■ **Data in this exercise**

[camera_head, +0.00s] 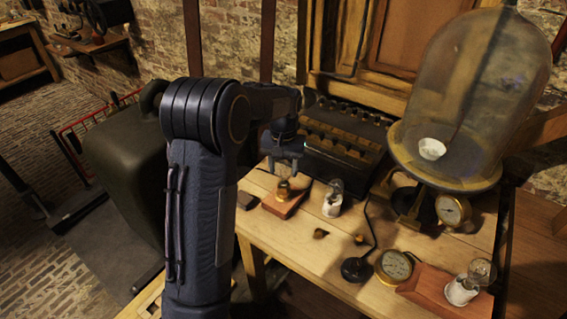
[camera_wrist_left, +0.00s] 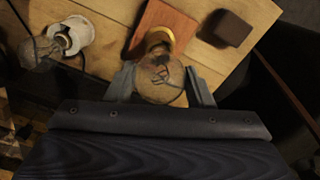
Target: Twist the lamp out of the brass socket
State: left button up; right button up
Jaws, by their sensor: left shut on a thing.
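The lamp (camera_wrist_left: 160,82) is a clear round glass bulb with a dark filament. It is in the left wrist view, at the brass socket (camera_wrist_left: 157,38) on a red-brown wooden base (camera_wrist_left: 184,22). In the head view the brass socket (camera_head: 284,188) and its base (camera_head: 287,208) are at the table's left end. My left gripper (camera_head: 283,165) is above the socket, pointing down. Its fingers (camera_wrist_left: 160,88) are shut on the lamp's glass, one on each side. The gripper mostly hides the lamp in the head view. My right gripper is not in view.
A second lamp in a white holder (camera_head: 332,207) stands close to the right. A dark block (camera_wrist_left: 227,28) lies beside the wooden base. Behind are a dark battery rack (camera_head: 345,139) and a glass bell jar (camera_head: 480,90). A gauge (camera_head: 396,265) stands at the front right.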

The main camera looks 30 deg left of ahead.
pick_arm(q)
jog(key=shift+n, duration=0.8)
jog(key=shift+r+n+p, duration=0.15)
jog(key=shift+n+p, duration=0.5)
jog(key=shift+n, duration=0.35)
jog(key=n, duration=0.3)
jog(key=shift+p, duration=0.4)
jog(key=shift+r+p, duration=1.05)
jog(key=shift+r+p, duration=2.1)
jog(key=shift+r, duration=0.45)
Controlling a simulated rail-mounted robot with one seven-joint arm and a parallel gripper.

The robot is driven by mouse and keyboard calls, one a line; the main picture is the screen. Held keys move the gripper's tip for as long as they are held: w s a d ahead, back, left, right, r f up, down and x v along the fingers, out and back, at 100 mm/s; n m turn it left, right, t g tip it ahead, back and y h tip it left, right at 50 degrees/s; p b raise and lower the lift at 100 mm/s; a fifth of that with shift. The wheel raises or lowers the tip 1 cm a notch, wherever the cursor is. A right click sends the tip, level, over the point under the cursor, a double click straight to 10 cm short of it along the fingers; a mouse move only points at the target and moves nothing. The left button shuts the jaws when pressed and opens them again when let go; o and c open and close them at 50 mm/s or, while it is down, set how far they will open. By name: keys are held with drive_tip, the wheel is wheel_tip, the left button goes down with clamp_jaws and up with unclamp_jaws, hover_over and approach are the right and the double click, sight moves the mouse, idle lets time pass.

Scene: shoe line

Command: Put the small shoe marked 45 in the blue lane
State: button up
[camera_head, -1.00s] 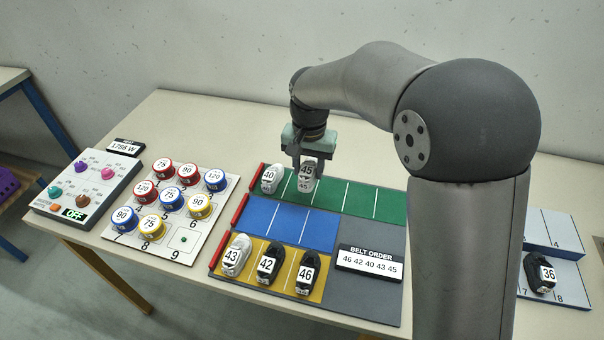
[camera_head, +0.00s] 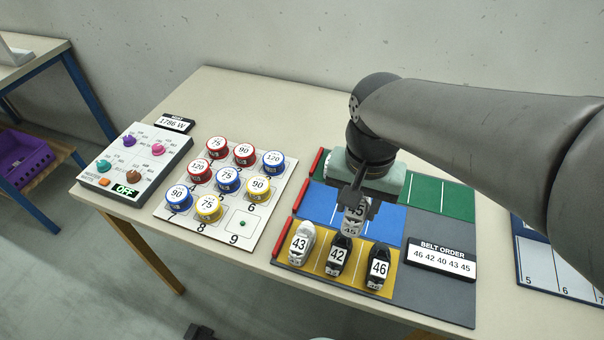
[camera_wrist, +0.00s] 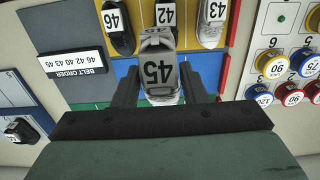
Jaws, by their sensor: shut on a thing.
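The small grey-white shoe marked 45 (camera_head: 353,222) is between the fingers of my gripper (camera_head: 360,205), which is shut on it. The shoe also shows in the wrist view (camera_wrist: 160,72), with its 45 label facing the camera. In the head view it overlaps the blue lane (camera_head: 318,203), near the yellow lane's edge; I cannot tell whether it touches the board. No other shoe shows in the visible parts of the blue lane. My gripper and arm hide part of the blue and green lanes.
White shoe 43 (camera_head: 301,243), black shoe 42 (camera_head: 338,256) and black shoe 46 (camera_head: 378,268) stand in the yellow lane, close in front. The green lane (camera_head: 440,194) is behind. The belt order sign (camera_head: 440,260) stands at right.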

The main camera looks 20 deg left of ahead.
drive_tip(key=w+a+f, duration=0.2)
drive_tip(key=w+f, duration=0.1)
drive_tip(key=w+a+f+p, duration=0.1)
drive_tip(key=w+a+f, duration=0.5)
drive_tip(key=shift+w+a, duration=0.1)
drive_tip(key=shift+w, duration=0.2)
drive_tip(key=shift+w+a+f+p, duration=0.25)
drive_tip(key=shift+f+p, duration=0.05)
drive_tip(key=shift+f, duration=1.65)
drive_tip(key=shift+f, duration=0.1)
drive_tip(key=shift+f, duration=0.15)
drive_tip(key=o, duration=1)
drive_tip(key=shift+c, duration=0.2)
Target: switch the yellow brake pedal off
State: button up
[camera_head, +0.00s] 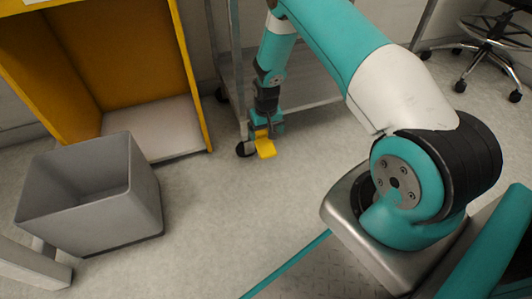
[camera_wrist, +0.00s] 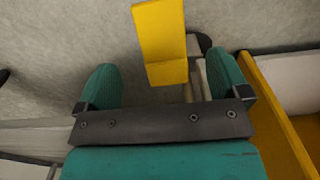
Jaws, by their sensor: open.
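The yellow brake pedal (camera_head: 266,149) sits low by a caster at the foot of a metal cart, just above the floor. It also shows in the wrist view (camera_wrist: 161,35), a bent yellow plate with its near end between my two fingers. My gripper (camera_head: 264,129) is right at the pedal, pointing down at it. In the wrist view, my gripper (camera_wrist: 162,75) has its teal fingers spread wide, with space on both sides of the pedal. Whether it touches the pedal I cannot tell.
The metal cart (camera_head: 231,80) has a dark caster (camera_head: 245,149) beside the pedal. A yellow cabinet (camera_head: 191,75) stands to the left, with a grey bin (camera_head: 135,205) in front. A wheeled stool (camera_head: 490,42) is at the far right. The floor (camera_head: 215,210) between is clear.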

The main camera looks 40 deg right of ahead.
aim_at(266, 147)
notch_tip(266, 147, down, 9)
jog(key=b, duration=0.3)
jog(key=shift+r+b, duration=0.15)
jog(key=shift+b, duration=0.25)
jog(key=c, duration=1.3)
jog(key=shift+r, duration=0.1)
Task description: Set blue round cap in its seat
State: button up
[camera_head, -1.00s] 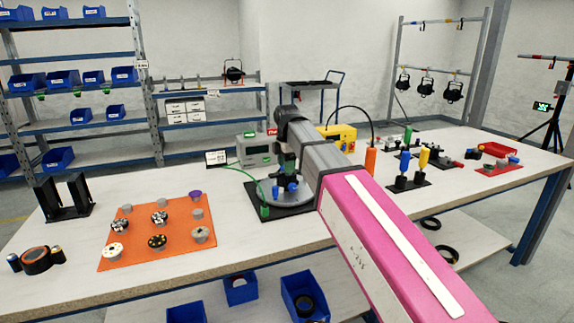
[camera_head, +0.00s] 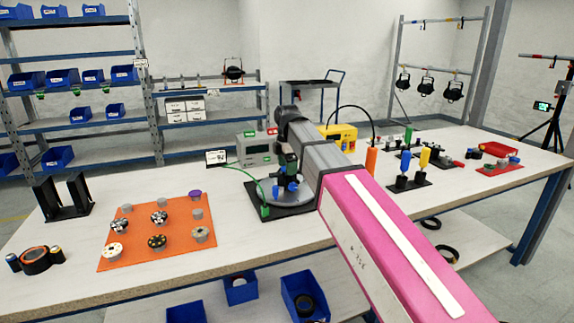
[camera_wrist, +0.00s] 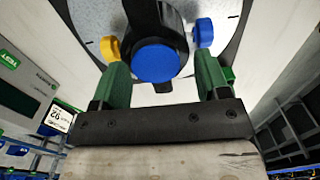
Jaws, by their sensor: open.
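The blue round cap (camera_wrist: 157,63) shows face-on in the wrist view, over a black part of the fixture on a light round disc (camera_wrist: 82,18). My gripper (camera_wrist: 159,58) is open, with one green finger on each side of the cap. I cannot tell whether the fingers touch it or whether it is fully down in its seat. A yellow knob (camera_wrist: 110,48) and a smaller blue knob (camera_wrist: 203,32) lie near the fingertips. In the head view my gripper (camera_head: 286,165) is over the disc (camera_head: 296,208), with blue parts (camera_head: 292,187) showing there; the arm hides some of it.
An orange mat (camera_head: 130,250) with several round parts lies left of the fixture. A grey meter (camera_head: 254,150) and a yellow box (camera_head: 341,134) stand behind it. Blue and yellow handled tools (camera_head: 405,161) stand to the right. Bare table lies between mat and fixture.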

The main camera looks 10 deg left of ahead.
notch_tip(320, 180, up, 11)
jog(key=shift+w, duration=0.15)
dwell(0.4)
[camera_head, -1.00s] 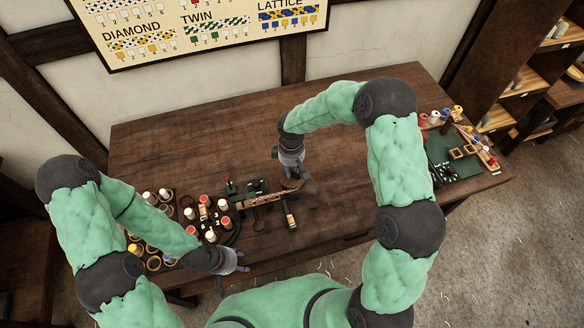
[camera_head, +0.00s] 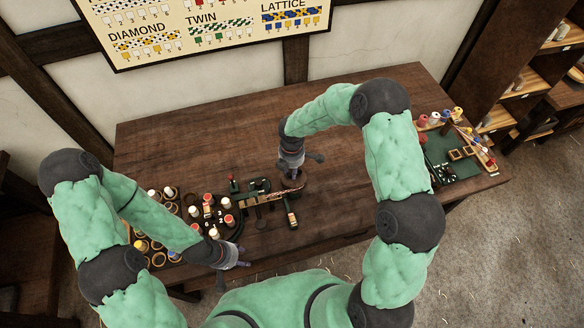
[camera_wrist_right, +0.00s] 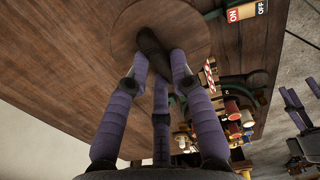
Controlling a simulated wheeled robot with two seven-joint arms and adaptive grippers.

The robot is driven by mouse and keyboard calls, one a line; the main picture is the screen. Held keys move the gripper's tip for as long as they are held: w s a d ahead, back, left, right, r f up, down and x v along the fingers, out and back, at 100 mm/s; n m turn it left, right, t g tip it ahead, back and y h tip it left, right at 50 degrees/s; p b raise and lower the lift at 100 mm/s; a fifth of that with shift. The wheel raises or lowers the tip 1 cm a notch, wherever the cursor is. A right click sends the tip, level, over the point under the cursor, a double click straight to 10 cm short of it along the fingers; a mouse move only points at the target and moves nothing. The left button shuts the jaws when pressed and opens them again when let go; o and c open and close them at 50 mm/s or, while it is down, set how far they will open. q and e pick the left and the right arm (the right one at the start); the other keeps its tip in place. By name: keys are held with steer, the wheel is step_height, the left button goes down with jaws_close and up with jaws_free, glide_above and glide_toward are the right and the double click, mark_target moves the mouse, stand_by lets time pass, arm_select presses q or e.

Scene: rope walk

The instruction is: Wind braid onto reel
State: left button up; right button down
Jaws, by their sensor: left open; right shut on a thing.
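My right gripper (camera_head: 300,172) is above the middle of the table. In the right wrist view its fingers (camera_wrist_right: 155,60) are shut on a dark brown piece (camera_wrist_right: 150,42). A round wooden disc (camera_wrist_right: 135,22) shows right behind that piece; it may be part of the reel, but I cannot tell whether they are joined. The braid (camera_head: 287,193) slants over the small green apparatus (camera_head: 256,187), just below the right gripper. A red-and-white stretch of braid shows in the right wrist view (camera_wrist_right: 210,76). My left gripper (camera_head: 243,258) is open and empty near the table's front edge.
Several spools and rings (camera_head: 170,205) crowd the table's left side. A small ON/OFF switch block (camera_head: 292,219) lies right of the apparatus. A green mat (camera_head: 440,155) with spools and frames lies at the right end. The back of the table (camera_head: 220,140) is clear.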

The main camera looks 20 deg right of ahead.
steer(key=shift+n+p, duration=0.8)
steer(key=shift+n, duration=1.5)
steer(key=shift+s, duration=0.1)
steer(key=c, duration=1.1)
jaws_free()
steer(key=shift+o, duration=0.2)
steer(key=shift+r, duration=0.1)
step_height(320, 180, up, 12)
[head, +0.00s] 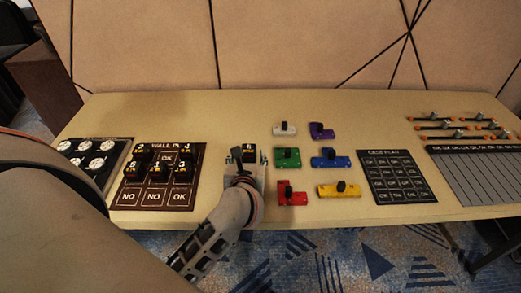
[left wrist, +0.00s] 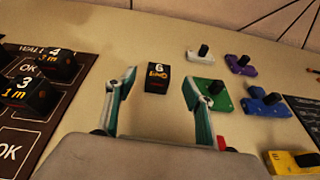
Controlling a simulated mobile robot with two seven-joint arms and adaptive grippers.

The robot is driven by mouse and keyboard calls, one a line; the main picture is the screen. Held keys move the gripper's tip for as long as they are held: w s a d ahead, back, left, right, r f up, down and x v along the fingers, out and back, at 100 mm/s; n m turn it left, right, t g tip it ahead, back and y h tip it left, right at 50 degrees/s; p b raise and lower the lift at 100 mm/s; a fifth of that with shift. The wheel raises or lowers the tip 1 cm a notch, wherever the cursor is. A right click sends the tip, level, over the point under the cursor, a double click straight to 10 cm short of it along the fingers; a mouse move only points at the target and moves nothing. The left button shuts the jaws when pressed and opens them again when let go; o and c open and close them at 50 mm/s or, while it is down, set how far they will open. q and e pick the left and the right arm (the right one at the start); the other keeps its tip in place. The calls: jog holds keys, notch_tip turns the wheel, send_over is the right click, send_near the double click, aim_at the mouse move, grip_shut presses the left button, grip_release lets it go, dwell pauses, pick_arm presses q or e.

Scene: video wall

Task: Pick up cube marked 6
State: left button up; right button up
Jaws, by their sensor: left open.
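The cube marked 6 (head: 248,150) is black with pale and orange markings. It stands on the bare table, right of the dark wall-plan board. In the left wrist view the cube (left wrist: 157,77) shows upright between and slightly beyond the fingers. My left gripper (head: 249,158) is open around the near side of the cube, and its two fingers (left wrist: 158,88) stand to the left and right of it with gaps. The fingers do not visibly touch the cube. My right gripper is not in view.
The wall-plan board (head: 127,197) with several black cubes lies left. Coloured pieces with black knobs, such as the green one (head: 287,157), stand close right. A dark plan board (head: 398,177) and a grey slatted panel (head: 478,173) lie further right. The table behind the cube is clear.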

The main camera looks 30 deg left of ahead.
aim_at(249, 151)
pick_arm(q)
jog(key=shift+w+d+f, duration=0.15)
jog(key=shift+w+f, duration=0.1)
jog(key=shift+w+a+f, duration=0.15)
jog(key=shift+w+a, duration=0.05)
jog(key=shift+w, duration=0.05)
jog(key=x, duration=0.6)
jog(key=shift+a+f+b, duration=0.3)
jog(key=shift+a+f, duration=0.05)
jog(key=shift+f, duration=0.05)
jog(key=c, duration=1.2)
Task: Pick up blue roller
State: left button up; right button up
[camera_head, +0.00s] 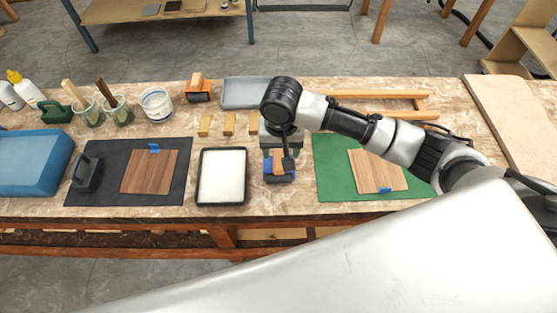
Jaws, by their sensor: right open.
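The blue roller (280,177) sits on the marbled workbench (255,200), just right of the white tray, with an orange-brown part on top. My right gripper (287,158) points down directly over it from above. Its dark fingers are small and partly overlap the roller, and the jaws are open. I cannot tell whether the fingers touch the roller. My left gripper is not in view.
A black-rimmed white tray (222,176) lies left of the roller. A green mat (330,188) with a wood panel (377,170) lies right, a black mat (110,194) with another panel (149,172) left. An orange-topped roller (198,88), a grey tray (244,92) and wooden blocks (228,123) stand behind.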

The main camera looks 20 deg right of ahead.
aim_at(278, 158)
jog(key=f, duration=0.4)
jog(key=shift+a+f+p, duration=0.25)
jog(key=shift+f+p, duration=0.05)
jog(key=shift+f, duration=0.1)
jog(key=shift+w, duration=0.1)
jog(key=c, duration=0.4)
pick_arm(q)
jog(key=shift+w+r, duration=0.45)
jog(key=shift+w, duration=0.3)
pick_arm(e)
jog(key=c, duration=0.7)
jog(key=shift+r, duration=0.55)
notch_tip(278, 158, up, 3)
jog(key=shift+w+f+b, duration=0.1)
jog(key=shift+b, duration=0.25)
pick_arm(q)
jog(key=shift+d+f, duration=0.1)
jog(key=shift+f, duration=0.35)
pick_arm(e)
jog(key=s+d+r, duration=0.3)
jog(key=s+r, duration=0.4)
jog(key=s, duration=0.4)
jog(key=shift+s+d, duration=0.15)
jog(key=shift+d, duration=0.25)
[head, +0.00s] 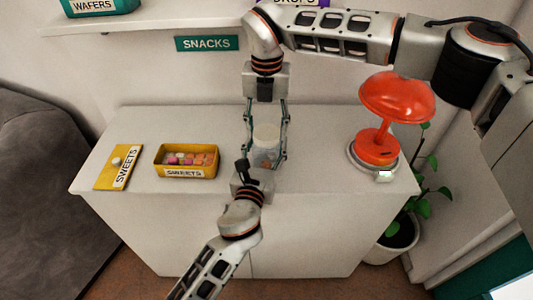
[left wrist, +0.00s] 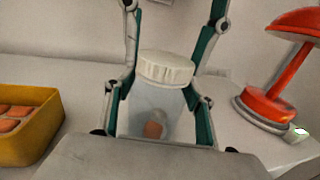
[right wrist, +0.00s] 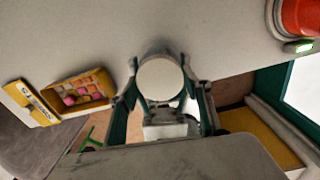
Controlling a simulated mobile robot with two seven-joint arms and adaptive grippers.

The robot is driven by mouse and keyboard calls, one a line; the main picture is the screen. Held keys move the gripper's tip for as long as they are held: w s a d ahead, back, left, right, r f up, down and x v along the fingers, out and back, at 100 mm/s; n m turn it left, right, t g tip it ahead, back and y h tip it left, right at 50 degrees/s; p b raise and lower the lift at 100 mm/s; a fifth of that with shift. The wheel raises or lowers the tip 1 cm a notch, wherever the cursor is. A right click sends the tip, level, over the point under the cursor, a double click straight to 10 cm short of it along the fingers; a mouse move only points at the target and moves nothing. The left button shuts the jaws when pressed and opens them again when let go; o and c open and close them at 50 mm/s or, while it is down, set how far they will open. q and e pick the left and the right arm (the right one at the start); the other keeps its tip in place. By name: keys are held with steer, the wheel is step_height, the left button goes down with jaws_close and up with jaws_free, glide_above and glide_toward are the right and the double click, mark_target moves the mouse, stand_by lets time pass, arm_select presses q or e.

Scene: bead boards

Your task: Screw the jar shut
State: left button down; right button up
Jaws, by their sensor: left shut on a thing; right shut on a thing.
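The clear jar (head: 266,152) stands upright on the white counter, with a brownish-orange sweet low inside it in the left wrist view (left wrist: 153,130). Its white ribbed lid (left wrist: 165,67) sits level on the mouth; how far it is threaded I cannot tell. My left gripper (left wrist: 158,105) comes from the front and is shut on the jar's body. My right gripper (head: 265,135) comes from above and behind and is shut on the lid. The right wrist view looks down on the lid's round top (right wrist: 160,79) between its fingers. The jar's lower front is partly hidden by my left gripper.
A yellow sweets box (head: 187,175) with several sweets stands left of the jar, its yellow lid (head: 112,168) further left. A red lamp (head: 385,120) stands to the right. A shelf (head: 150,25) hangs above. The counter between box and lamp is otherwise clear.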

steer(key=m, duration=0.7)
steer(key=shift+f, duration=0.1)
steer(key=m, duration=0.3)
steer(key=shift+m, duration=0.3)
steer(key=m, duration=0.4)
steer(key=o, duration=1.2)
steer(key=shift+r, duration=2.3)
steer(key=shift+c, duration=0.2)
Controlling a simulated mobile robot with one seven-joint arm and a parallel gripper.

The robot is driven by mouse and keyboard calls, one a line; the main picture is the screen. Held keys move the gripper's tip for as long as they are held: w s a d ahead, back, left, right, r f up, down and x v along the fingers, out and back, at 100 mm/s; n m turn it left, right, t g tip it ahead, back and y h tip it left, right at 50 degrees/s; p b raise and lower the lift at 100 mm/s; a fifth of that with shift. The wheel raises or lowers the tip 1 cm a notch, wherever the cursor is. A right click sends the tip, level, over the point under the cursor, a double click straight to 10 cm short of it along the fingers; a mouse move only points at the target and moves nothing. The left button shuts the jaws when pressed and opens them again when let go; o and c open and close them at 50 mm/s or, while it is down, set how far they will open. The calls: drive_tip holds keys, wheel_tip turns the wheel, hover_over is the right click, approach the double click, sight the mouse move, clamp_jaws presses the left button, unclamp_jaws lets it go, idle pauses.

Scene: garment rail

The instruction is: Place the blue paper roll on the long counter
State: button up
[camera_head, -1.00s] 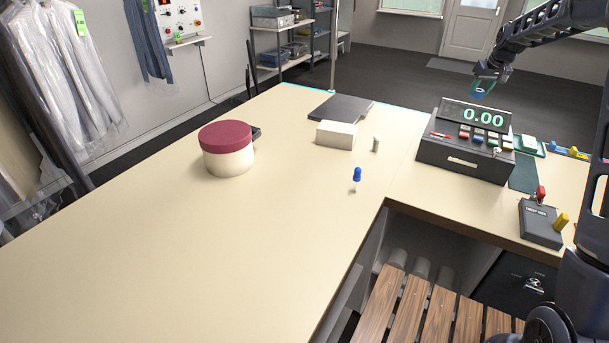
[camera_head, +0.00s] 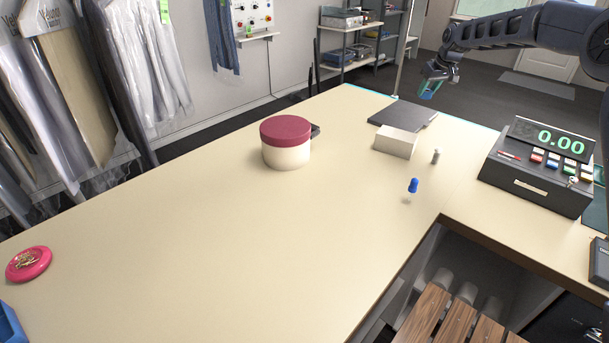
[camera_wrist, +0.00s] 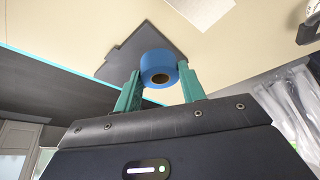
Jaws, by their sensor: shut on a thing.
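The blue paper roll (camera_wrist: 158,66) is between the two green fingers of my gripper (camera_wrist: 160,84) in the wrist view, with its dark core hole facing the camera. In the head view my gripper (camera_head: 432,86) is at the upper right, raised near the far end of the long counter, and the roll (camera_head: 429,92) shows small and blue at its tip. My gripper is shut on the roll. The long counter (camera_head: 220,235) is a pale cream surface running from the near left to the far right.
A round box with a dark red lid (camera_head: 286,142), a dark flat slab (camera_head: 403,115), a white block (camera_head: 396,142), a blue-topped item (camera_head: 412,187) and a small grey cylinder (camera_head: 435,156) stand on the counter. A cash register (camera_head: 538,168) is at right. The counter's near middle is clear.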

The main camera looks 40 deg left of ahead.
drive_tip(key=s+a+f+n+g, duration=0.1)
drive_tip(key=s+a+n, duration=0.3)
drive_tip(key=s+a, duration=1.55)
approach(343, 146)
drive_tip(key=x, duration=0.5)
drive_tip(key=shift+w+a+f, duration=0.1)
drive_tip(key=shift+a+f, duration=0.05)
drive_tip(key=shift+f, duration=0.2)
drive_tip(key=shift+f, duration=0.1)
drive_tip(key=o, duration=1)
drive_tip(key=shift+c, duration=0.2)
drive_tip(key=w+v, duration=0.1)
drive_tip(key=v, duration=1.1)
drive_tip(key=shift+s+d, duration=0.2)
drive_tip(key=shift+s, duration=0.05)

■ **What the task requires**
Give the count of lines holding the word "Scene" and nothing more.

■ **Reply**
5